| AIM |
Quote, verbatim, all material below, without pictures.

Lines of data
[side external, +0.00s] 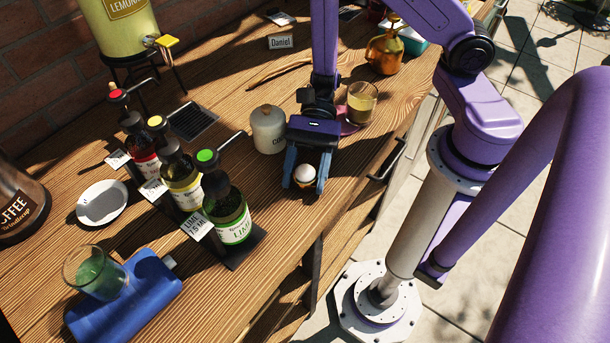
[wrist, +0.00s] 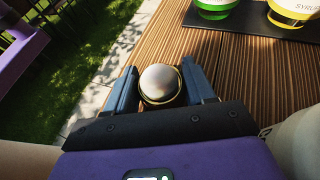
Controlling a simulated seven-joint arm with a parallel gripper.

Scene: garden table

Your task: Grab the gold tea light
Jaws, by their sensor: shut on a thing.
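The gold tea light (wrist: 160,85) is a small round cup with a gold rim and a pale, domed top. In the wrist view it sits between the two blue fingers of my gripper (wrist: 160,88), near the table's edge. In the side external view the tea light (side external: 304,174) shows as a pale top between the fingertips of my gripper (side external: 305,178), low over the wooden table. My gripper is shut on it. Whether its base touches the table I cannot tell.
A white lidded jar (side external: 268,130) stands close to my gripper on the left. A green-capped syrup bottle (side external: 227,210) stands on a dark tray nearer the front. A glass cup (side external: 361,103) on a pink saucer is behind right. The table's front edge (side external: 335,222) is close.

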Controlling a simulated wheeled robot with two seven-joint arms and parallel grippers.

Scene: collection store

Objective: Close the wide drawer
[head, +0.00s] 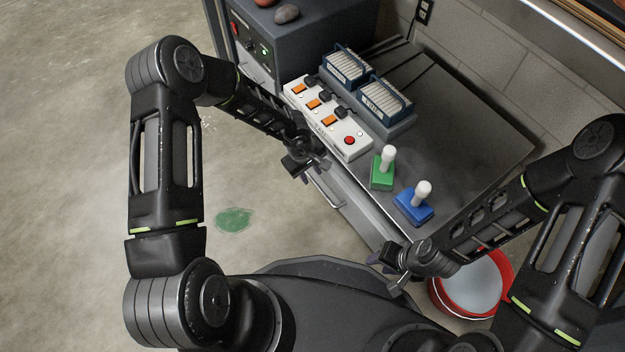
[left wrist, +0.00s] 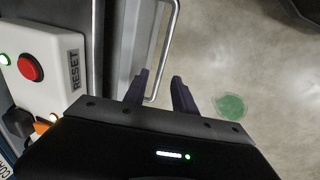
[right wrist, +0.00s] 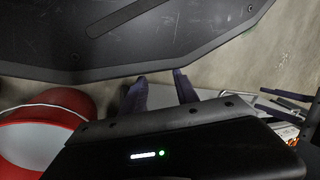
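The wide drawer (head: 350,208) is in the front of the grey bench, below the worktop's edge. Its front carries a pale bar handle (head: 328,194). How far it stands out is hard to tell. In the left wrist view the handle (left wrist: 168,48) runs down from the top, and its lower end lies by the gap between my left fingers. My left gripper (left wrist: 158,90) is open there; contact is not clear. In the head view my left gripper (head: 312,170) is at the drawer's far end. My right gripper (right wrist: 158,85) is open and empty near the bench's near corner.
On the worktop (head: 465,135) stand a white button panel (head: 352,145), blue filter-like blocks (head: 386,98), and green (head: 382,175) and blue (head: 413,208) joysticks. A red bucket (head: 437,298) stands below my right forearm. A green patch (head: 234,220) marks the open floor at left.

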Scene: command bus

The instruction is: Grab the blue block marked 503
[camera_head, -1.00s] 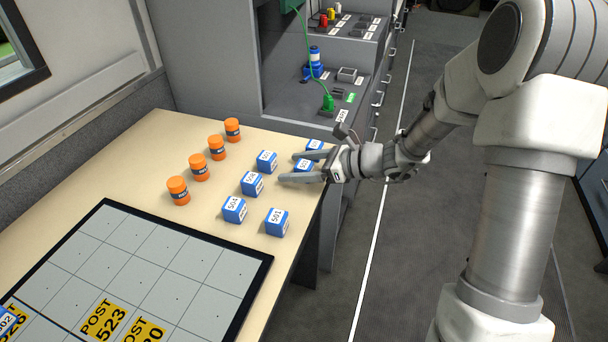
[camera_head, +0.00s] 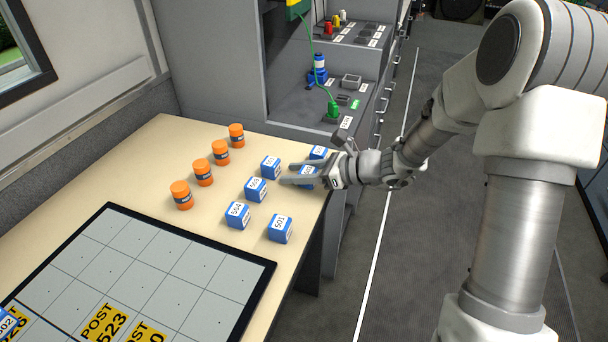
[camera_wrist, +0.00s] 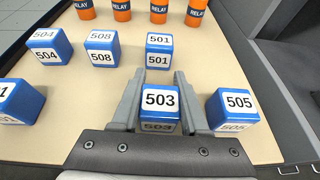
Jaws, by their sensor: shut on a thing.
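The blue block marked 503 (camera_wrist: 160,104) stands upright on the table between my gripper's two grey fingers in the wrist view. My gripper (camera_head: 296,173) is shut on it, one finger along each side. In the head view the block (camera_head: 307,175) is partly hidden by the fingers, near the table's right edge. The block marked 505 (camera_wrist: 233,109) stands just right of the fingers in the wrist view. The block marked 501 (camera_wrist: 159,51) stands straight beyond the fingertips.
Blocks 508 (camera_wrist: 102,50) and 504 (camera_wrist: 49,48) stand to the left. Several orange relay cylinders (camera_head: 203,172) line the table behind. A black-edged grid board (camera_head: 190,255) lies at the front left. Clear tabletop (camera_head: 160,145) shows behind the relays.

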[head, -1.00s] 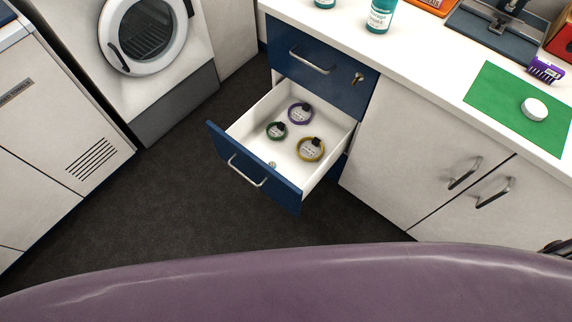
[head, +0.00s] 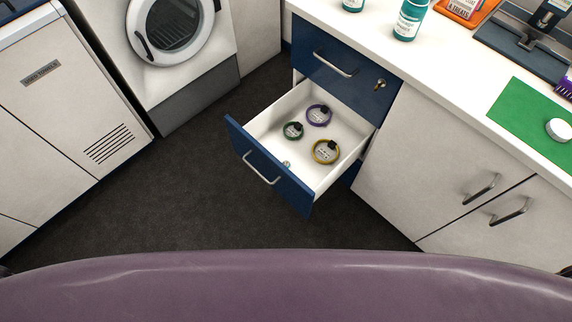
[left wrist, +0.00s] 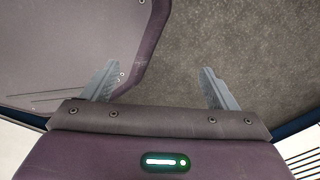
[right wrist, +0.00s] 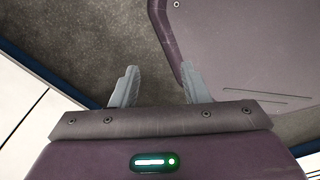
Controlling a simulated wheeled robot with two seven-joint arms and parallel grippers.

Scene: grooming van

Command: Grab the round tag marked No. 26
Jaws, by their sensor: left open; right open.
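My left gripper (left wrist: 157,68) is open and empty above the floor beside my own body. My right gripper (right wrist: 158,68) is open and empty likewise. Neither shows in the head view.
A closed blue drawer with a key (head: 380,84) is above the open one. The white counter (head: 455,80) carries bottles (head: 411,18), a green mat (head: 528,118) and a white round container (head: 559,129). A dryer (head: 178,50) stands left. Dark floor (head: 190,190) is clear before the drawer.

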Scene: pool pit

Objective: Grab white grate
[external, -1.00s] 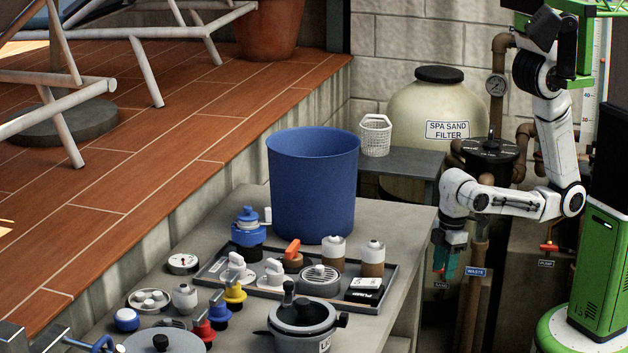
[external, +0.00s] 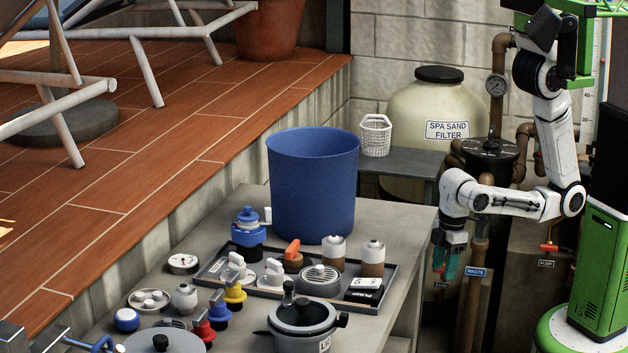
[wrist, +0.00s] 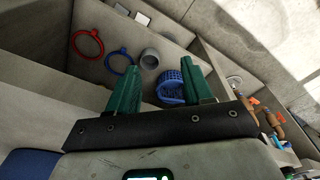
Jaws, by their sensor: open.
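My gripper (external: 447,262) hangs past the bench's right side, pointing down, well apart from the grate. In the wrist view its green fingers (wrist: 162,68) are spread with nothing held between them. I cannot make out the grate for certain in the wrist view.
A tall blue bin (external: 312,190) stands on the bench behind the tray. A white basket (external: 376,138) sits on a small shelf. Below my fingers are a red ring (wrist: 87,42), a blue ring (wrist: 120,62) and a blue basket (wrist: 171,88). Several valves and caps crowd the bench's front.

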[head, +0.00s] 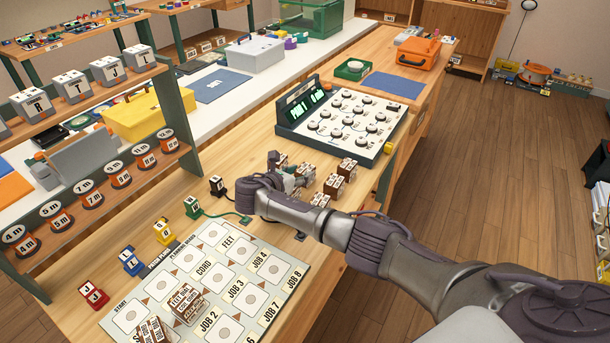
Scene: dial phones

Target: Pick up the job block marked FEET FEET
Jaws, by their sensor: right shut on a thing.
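My right gripper (283,174) is at the cluster of brown job blocks with white labels, in the middle of the table. It is shut on a job block, mostly hidden by the fingers; I cannot read its label or tell whether it is lifted. Other job blocks stand just right of the gripper, among them one at the back (346,168), one in the middle (333,186) and one at the front (320,200). Their labels are too small to read surely, so I cannot tell which is FEET FEET. My left gripper is not in view.
A planning board (250,297) lies in front, with job blocks (187,303) on it. A console with dials (345,122) stands behind the cluster. A shelf rack (100,195) is at left.

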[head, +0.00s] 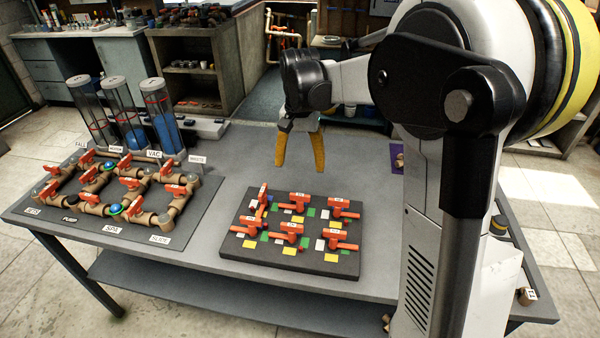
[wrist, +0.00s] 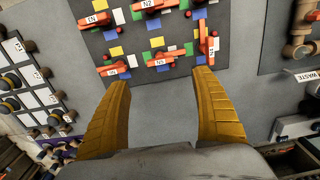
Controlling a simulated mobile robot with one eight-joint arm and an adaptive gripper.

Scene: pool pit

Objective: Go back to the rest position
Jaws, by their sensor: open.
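My gripper (head: 300,150) hangs above the table, over the free strip behind the dark board. Its two yellow fingers are apart and nothing is between them; the wrist view shows the fingers (wrist: 162,105) open too, with bare table beyond. The dark board (head: 345,262) carries several orange valve handles (head: 290,228) with small labels, among coloured squares. The board also shows in the wrist view (wrist: 190,40), beyond my fingertips. My fingers touch nothing that I can see.
A pipe panel (head: 150,230) with orange handles lies at the table's left. Clear upright tubes (head: 163,112) stand behind it. A small purple item (head: 397,158) lies near my arm. Cabinets (head: 80,62) and shelves line the back. Grey table (head: 350,180) is bare behind the board.

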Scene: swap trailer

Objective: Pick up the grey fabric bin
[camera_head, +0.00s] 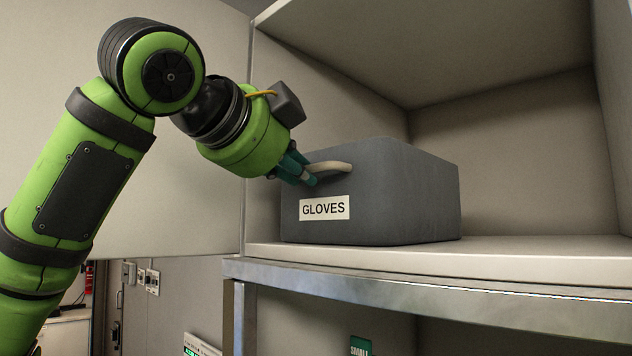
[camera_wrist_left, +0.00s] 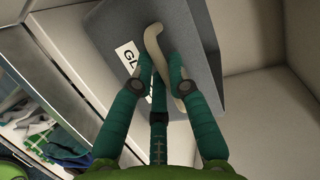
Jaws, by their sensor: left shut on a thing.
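The grey fabric bin (camera_head: 400,195) stands upright on the cupboard shelf, with a white "GLOVES" label (camera_head: 325,208) and a beige handle (camera_head: 330,167) on its front. My left gripper (camera_head: 308,178) comes in from the left and is shut on the handle. In the left wrist view the green fingers of the left gripper (camera_wrist_left: 165,82) close around the beige handle (camera_wrist_left: 153,40), in front of the bin (camera_wrist_left: 200,50). The label is partly hidden there by a finger. My right gripper is in neither view.
The shelf (camera_head: 540,255) has a metal front rail (camera_head: 400,290). The cupboard's side panel is at the left of the bin. The shelf is bare to the right of the bin, and there is open room above it. Folded cloths (camera_wrist_left: 45,130) lie lower down in the left wrist view.

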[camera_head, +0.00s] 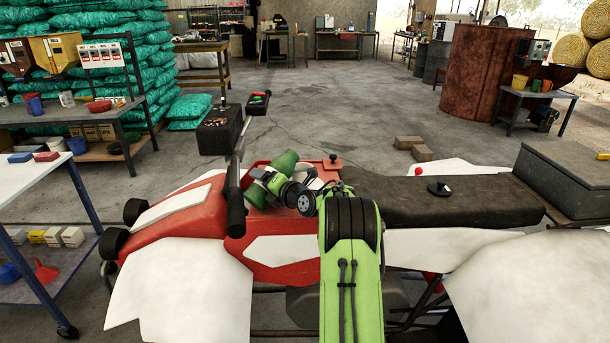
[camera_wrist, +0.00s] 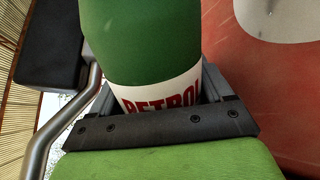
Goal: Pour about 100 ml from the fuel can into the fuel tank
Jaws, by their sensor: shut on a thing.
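The fuel can (camera_wrist: 138,45) is green with a white label reading PETROL, and it fills the middle of the wrist view. My gripper (camera_wrist: 160,100) is shut around it at the label. In the head view the can (camera_head: 284,160) shows partly behind my gripper (camera_head: 268,187), leaning over the front of the quad bike. The can's mouth and any liquid are not visible. The red tank area (camera_head: 325,172) of the quad lies just beside and behind the gripper. The filler opening is hidden or too small to tell. A round black cap (camera_head: 440,188) lies on the seat.
The quad's handlebar (camera_head: 236,190) stands close left of my gripper. The black seat (camera_head: 480,205) extends to the right. A tool trolley (camera_head: 40,190) is at left, a dark box (camera_head: 570,175) at right. The concrete floor beyond the quad is mostly clear.

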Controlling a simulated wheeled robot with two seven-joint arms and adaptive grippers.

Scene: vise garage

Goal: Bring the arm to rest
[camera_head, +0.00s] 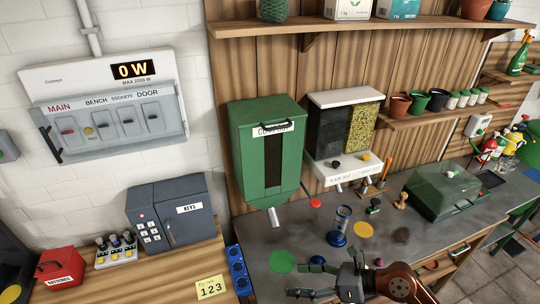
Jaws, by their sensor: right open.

| FULL RESPONSE |
[side external, +0.00s] 
[wrist, +0.00s] 
Controlling a simulated seven-joint arm with a parallel gripper.

Scene: garden table

Your task: Grab the gold tea light
Jaws, by their sensor: shut on a thing.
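The gold tea light (wrist: 160,85) is a small round cup with a gold rim and a pale, domed top. In the wrist view it sits between the two blue fingers of my gripper (wrist: 160,88), near the table's edge. In the side external view the tea light (side external: 304,174) shows as a pale top between the fingertips of my gripper (side external: 305,178), low over the wooden table. My gripper is shut on it. Whether its base touches the table I cannot tell.
A white lidded jar (side external: 268,130) stands close to my gripper on the left. A green-capped syrup bottle (side external: 227,210) stands on a dark tray nearer the front. A glass cup (side external: 361,103) on a pink saucer is behind right. The table's front edge (side external: 335,222) is close.

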Controlling a simulated wheeled robot with two seven-joint arms and parallel grippers.

Scene: collection store

Objective: Close the wide drawer
[head, +0.00s] 
[left wrist, +0.00s] 
[right wrist, +0.00s] 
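The wide drawer (head: 350,208) is in the front of the grey bench, below the worktop's edge. Its front carries a pale bar handle (head: 328,194). How far it stands out is hard to tell. In the left wrist view the handle (left wrist: 168,48) runs down from the top, and its lower end lies by the gap between my left fingers. My left gripper (left wrist: 158,90) is open there; contact is not clear. In the head view my left gripper (head: 312,170) is at the drawer's far end. My right gripper (right wrist: 158,85) is open and empty near the bench's near corner.
On the worktop (head: 465,135) stand a white button panel (head: 352,145), blue filter-like blocks (head: 386,98), and green (head: 382,175) and blue (head: 413,208) joysticks. A red bucket (head: 437,298) stands below my right forearm. A green patch (head: 234,220) marks the open floor at left.

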Scene: command bus

The instruction is: Grab the blue block marked 503
[camera_head, -1.00s] 
[camera_head, +0.00s] 
[camera_wrist, +0.00s] 
Jaws, by their sensor: shut on a thing.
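The blue block marked 503 (camera_wrist: 160,104) stands upright on the table between my gripper's two grey fingers in the wrist view. My gripper (camera_head: 296,173) is shut on it, one finger along each side. In the head view the block (camera_head: 307,175) is partly hidden by the fingers, near the table's right edge. The block marked 505 (camera_wrist: 233,109) stands just right of the fingers in the wrist view. The block marked 501 (camera_wrist: 159,51) stands straight beyond the fingertips.
Blocks 508 (camera_wrist: 102,50) and 504 (camera_wrist: 49,48) stand to the left. Several orange relay cylinders (camera_head: 203,172) line the table behind. A black-edged grid board (camera_head: 190,255) lies at the front left. Clear tabletop (camera_head: 160,145) shows behind the relays.

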[head, -1.00s] 
[head, +0.00s] 
[left wrist, +0.00s] 
[right wrist, +0.00s] 
Controlling a simulated wheeled robot with two seven-joint arms and parallel grippers.

Scene: grooming van

Command: Grab the round tag marked No. 26
Jaws, by their sensor: left open; right open.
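My left gripper (left wrist: 157,68) is open and empty above the floor beside my own body. My right gripper (right wrist: 158,68) is open and empty likewise. Neither shows in the head view.
A closed blue drawer with a key (head: 380,84) is above the open one. The white counter (head: 455,80) carries bottles (head: 411,18), a green mat (head: 528,118) and a white round container (head: 559,129). A dryer (head: 178,50) stands left. Dark floor (head: 190,190) is clear before the drawer.

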Scene: pool pit

Objective: Grab white grate
[external, -1.00s] 
[external, +0.00s] 
[wrist, +0.00s] 
Jaws, by their sensor: open.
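My gripper (external: 447,262) hangs past the bench's right side, pointing down, well apart from the grate. In the wrist view its green fingers (wrist: 162,68) are spread with nothing held between them. I cannot make out the grate for certain in the wrist view.
A tall blue bin (external: 312,190) stands on the bench behind the tray. A white basket (external: 376,138) sits on a small shelf. Below my fingers are a red ring (wrist: 87,42), a blue ring (wrist: 120,62) and a blue basket (wrist: 171,88). Several valves and caps crowd the bench's front.

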[head, +0.00s] 
Scene: dial phones

Target: Pick up the job block marked FEET FEET
Jaws, by their sensor: right shut on a thing.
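My right gripper (283,174) is at the cluster of brown job blocks with white labels, in the middle of the table. It is shut on a job block, mostly hidden by the fingers; I cannot read its label or tell whether it is lifted. Other job blocks stand just right of the gripper, among them one at the back (346,168), one in the middle (333,186) and one at the front (320,200). Their labels are too small to read surely, so I cannot tell which is FEET FEET. My left gripper is not in view.
A planning board (250,297) lies in front, with job blocks (187,303) on it. A console with dials (345,122) stands behind the cluster. A shelf rack (100,195) is at left.

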[head, +0.00s] 
[wrist, +0.00s] 
Controlling a simulated mobile robot with one eight-joint arm and an adaptive gripper.

Scene: pool pit

Objective: Go back to the rest position
Jaws, by their sensor: open.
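My gripper (head: 300,150) hangs above the table, over the free strip behind the dark board. Its two yellow fingers are apart and nothing is between them; the wrist view shows the fingers (wrist: 162,105) open too, with bare table beyond. The dark board (head: 345,262) carries several orange valve handles (head: 290,228) with small labels, among coloured squares. The board also shows in the wrist view (wrist: 190,40), beyond my fingertips. My fingers touch nothing that I can see.
A pipe panel (head: 150,230) with orange handles lies at the table's left. Clear upright tubes (head: 163,112) stand behind it. A small purple item (head: 397,158) lies near my arm. Cabinets (head: 80,62) and shelves line the back. Grey table (head: 350,180) is bare behind the board.

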Scene: swap trailer

Objective: Pick up the grey fabric bin
[camera_head, +0.00s] 
[camera_wrist_left, +0.00s] 
Jaws, by their sensor: left shut on a thing.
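The grey fabric bin (camera_head: 400,195) stands upright on the cupboard shelf, with a white "GLOVES" label (camera_head: 325,208) and a beige handle (camera_head: 330,167) on its front. My left gripper (camera_head: 308,178) comes in from the left and is shut on the handle. In the left wrist view the green fingers of the left gripper (camera_wrist_left: 165,82) close around the beige handle (camera_wrist_left: 153,40), in front of the bin (camera_wrist_left: 200,50). The label is partly hidden there by a finger. My right gripper is in neither view.
The shelf (camera_head: 540,255) has a metal front rail (camera_head: 400,290). The cupboard's side panel is at the left of the bin. The shelf is bare to the right of the bin, and there is open room above it. Folded cloths (camera_wrist_left: 45,130) lie lower down in the left wrist view.

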[camera_head, +0.00s] 
[camera_wrist, +0.00s] 
Goal: Pour about 100 ml from the fuel can into the fuel tank
Jaws, by their sensor: shut on a thing.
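The fuel can (camera_wrist: 138,45) is green with a white label reading PETROL, and it fills the middle of the wrist view. My gripper (camera_wrist: 160,100) is shut around it at the label. In the head view the can (camera_head: 284,160) shows partly behind my gripper (camera_head: 268,187), leaning over the front of the quad bike. The can's mouth and any liquid are not visible. The red tank area (camera_head: 325,172) of the quad lies just beside and behind the gripper. The filler opening is hidden or too small to tell. A round black cap (camera_head: 440,188) lies on the seat.
The quad's handlebar (camera_head: 236,190) stands close left of my gripper. The black seat (camera_head: 480,205) extends to the right. A tool trolley (camera_head: 40,190) is at left, a dark box (camera_head: 570,175) at right. The concrete floor beyond the quad is mostly clear.

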Controlling a simulated wheeled robot with two seven-joint arms and adaptive grippers.

Scene: vise garage

Goal: Bring the arm to rest
[camera_head, +0.00s] 
Jaws, by their sensor: right open.

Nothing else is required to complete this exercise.